Menurut al-Jabiri, bayani adalah metode pemikiran yang menekankan otoritas teks tanpa memerlukan penafsiran dan penalaran tambahan.
Dalam Majelis Tarjih, pendekatan ini diterapkan dalam keputusan tentang qunut dalam shalat, tarawih, haji, dan hal-hal terkait ibadah mahdah.
Pendekatan Burhani
Pendekatan burhani menggunakan akal dan logika manusia untuk memahami kebenaran. Dalam hukum Islam, akal mendapat ruang dalam ra’yu (pemikiran). Epistemologi burhani bersumber pada realitas alam, sosial, humanitas, dan keagamaan.
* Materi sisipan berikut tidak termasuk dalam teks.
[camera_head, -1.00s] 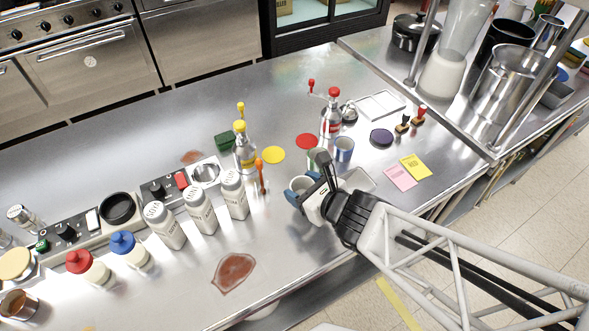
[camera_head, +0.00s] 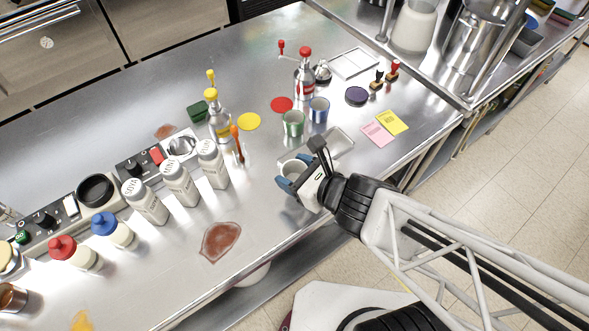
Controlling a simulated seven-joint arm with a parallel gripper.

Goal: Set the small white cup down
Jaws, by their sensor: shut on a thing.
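The small white cup (camera_head: 290,167) is near the front edge of the steel counter (camera_head: 262,206), right of the middle. My gripper (camera_head: 291,178) is shut on it, with blue fingertips at its near side. The cup looks upright, and its lower part is partly hidden by the fingers. I cannot tell whether its base touches the counter.
A green cup (camera_head: 293,123) and a blue-and-white cup (camera_head: 319,109) stand behind it. A metal tray (camera_head: 332,146) lies just right. An orange-handled tool (camera_head: 237,146) and white shakers (camera_head: 212,164) stand left. A brown stain (camera_head: 220,240) marks the counter in front left. Counter between is clear.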

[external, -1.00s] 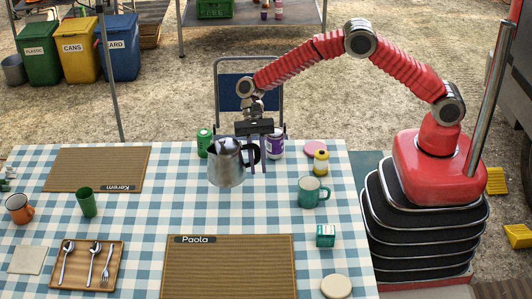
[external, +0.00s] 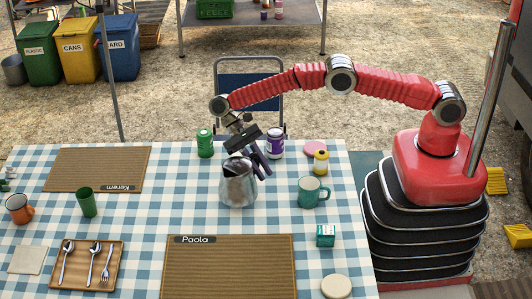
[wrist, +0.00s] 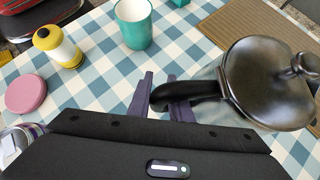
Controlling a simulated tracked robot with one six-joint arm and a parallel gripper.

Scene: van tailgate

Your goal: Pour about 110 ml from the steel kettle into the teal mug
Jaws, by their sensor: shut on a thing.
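The steel kettle (external: 238,188) is at the middle of the table's far half, left of the teal mug (external: 313,192). My gripper (external: 261,166) is shut on its dark handle; the wrist view shows the handle (wrist: 195,91) between my fingers. The kettle leans a little in the external view. I cannot tell whether its base is clear of the cloth. In the wrist view its lid (wrist: 270,82) is at the right. The mug (wrist: 134,22) stands upright at the top, apart from the kettle. Its contents cannot be made out.
A yellow-topped jar (external: 321,162) and pink disc (external: 316,148) stand behind the mug. A green can (external: 205,142) and purple-labelled tin (external: 275,142) stand behind the kettle. A teal box (external: 325,236) is in front of the mug. The Paola mat (external: 229,268) is bare.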

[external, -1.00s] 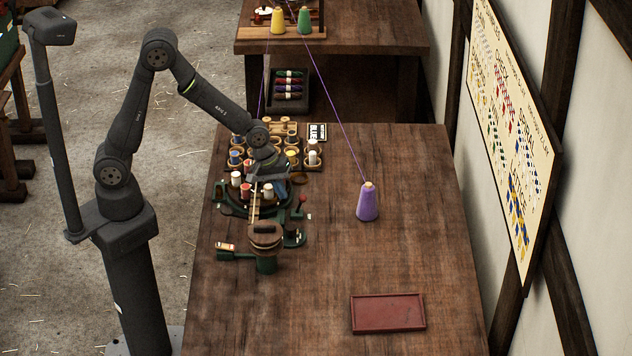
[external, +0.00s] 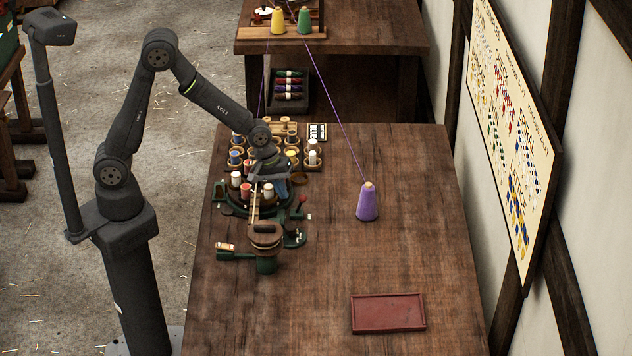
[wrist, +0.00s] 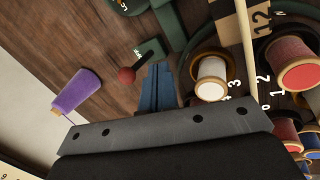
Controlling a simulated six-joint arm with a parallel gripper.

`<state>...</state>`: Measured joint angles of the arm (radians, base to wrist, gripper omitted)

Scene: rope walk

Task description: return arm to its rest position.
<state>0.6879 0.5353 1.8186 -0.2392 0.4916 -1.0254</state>
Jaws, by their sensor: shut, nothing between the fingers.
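My gripper (external: 282,188) hangs at the end of my arm over the green braiding machine (external: 265,264) on the wooden table (external: 390,255). In the wrist view, the blue fingers of my gripper (wrist: 156,85) are together with nothing between them. They point toward a small red knob (wrist: 126,75), with a white spool (wrist: 211,78) to their right. I cannot tell how high the fingertips are above the machine. My arm reaches out from its column and bends down at the elbow.
A purple cone (external: 367,203) stands right of the machine, with a purple thread running to the back table. A rack of spools (external: 312,155) stands behind my gripper. An empty red tray (external: 388,313) lies at the front right. The table's right side is mostly clear.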

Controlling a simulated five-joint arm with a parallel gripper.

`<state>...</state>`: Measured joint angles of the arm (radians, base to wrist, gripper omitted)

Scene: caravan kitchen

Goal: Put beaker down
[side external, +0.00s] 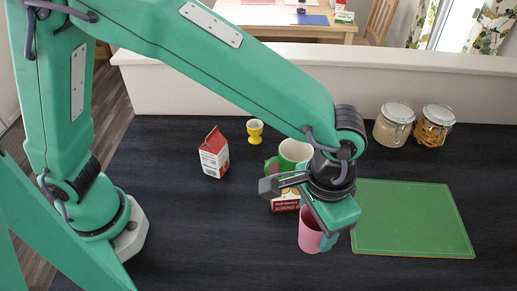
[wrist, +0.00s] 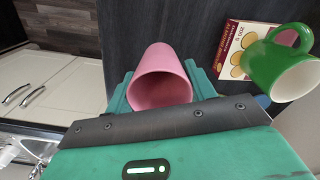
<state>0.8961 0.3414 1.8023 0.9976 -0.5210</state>
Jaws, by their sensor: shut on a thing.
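The pink beaker (side external: 310,232) is held in my gripper (side external: 326,236) in the side view, near the left edge of the green mat (side external: 410,220). In the wrist view the beaker (wrist: 160,80) lies between the two jaws of my gripper (wrist: 160,92), its open mouth toward the camera. My gripper is shut on it. Part of the beaker is hidden behind the gripper in the side view. I cannot tell whether its base touches the dark counter.
A green mug (side external: 292,152) and an almond biscuit box (side external: 285,203) stand close behind my gripper. A red-and-white carton (side external: 214,154) and a yellow egg cup (side external: 255,131) stand left. Two jars (side external: 394,124) stand at back right.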

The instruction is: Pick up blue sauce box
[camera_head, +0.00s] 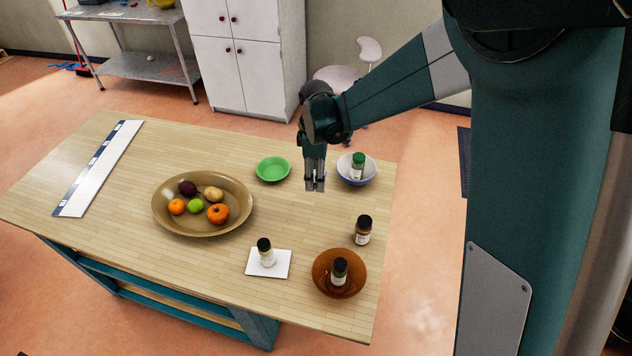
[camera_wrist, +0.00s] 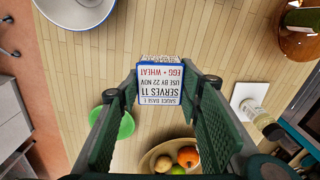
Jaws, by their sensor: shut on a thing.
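The blue sauce box (camera_wrist: 160,85), with blue edges and a white label reading "SAUCE BASE", sits between the two fingers of my gripper (camera_wrist: 161,88) in the wrist view. My gripper is shut on it, a finger on each side. In the head view my gripper (camera_head: 315,188) points down over the right part of the table, between the green bowl and the blue-and-white bowl. The box is mostly hidden behind the fingers there. I cannot tell whether it touches the table.
A green bowl (camera_head: 273,169) is left of my gripper; a blue-and-white bowl (camera_head: 370,177) holding a bottle is right. A fruit bowl (camera_head: 160,220), a white mat (camera_head: 282,271) with a bottle, a brown bottle (camera_head: 362,230) and an orange-brown bowl (camera_head: 355,285) stand nearer the front.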

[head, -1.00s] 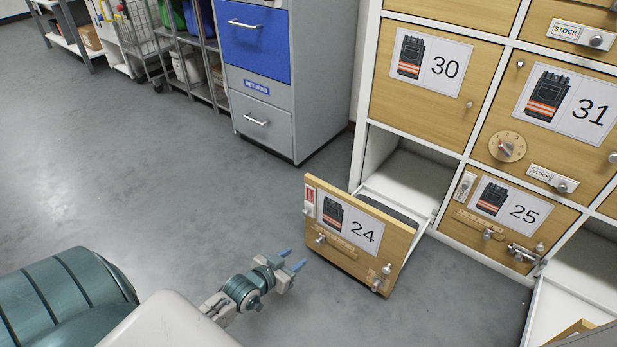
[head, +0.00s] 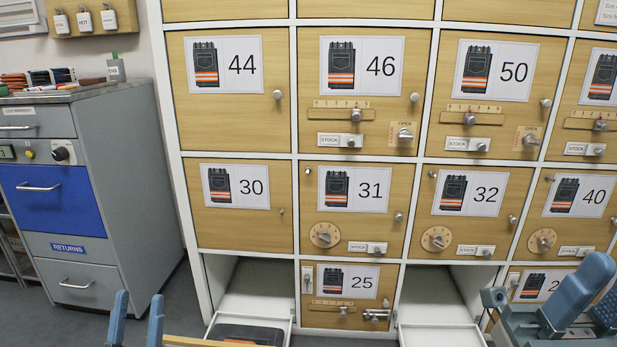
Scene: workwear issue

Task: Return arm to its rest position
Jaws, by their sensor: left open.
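My left gripper (head: 137,322) shows at the bottom left as two blue fingers standing apart, open with nothing between them. It is just left of the wooden front (head: 190,341) of the pulled-out drawer, mostly cut off by the lower edge. Whether it touches that front cannot be told. My right gripper (head: 590,300) is at the lower right, close to the camera, with blue fingers over a dark body. Its opening is unclear, and it covers part of the cabinet there. The arms behind both grippers are mostly out of view.
A wooden locker cabinet (head: 292,170) with numbered doors fills the middle and right. The pulled-out drawer (head: 282,322) under door 30 holds a dark item (head: 240,333). Another drawer (head: 440,336) stands out under door 32. A grey cabinet (head: 125,165) with a blue returns drawer (head: 50,200) stands left.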

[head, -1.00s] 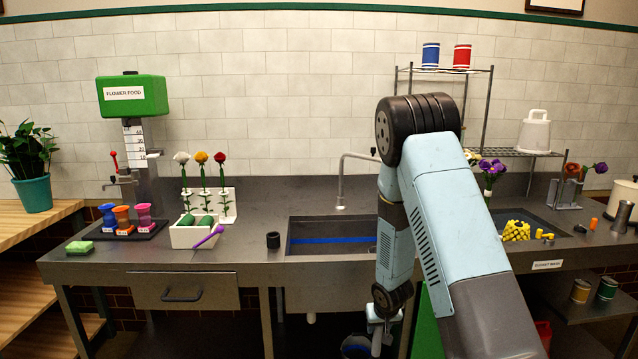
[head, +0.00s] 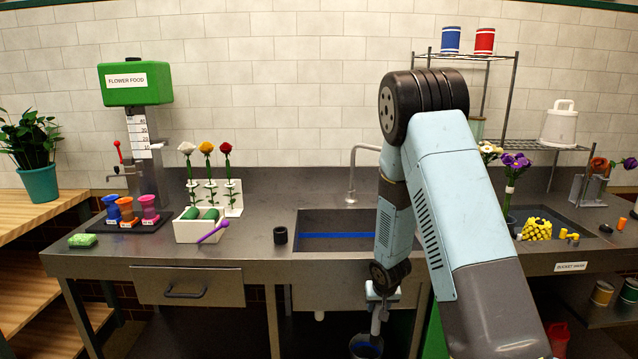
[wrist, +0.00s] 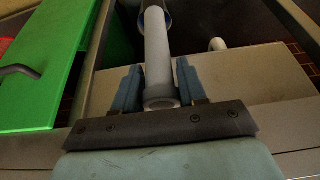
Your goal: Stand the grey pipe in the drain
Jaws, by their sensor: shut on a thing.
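My gripper (wrist: 154,84) is shut on the grey pipe (wrist: 158,62), with a blue-grey finger on each side near the pipe's near end. In the wrist view the pipe runs away from me, its far end at a dark blue-rimmed bucket (wrist: 168,20); I cannot tell whether it is inside. In the head view my gripper (head: 380,296) is low in front of the sink (head: 325,222), below the counter edge, and the pipe (head: 376,324) hangs roughly upright above the bucket (head: 366,346). No drain hole shows in the visible part of the sink; my arm hides its right side.
A white stub (head: 319,315) hangs under the sink. The faucet (head: 352,170) stands behind it. A black cup-like piece (head: 280,236) and a white bin (head: 199,229) are left of it. A green panel (wrist: 45,75) is close by in the wrist view.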

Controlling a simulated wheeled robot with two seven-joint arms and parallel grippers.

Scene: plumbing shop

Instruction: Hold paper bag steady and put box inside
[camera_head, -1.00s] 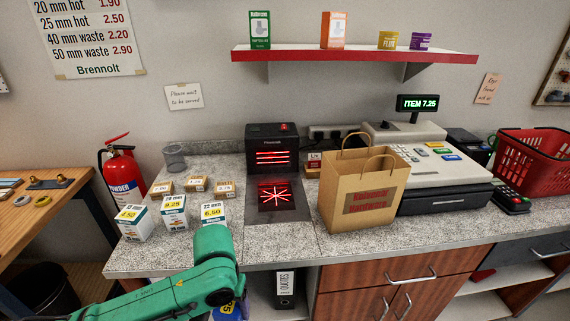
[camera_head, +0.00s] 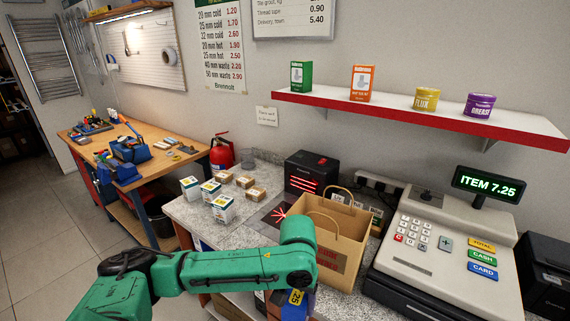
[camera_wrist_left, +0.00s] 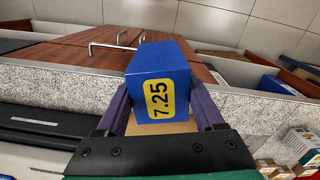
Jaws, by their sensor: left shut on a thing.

Dalam konteks Tarjih Muhammadiyah, pendekatan burhani diwujudkan dalam penggunaan sosiologi dan antropologi dalam beristinbath (penggalian hukum).
Pendekatan Irfani
Pendekatan irfani adalah sistem pengetahuan yang bersumber dari al-‘ilm al-hudluri (pengetahuan intuitif). Pengetahuan irfani tidak hanya didasarkan pada teks bayani, tetapi juga pada kasyf, yaitu terbukanya rahasia-rahasia realitas oleh Tuhan. Di Muhammadiyah, pendekatan ini masih dalam proses pencarian bentuk yang tepat, meskipun elemen-elemen keruhanian sudah dipraktikkan.
Penutup
Majelis Tarjih Muhammadiyah telah mengalami perkembangan dalam metodologi istinbath (penggalian) hukum. Pendekatan bayani, burhani, dan irfani diterima di Muhammadiyah sebagai pendekatan yang saling melengkapi, bukan terpisah, yang menjadikan praktik hidup di kalangan warga Muhammadiyah lebih terwadahi secara konseptual. (*)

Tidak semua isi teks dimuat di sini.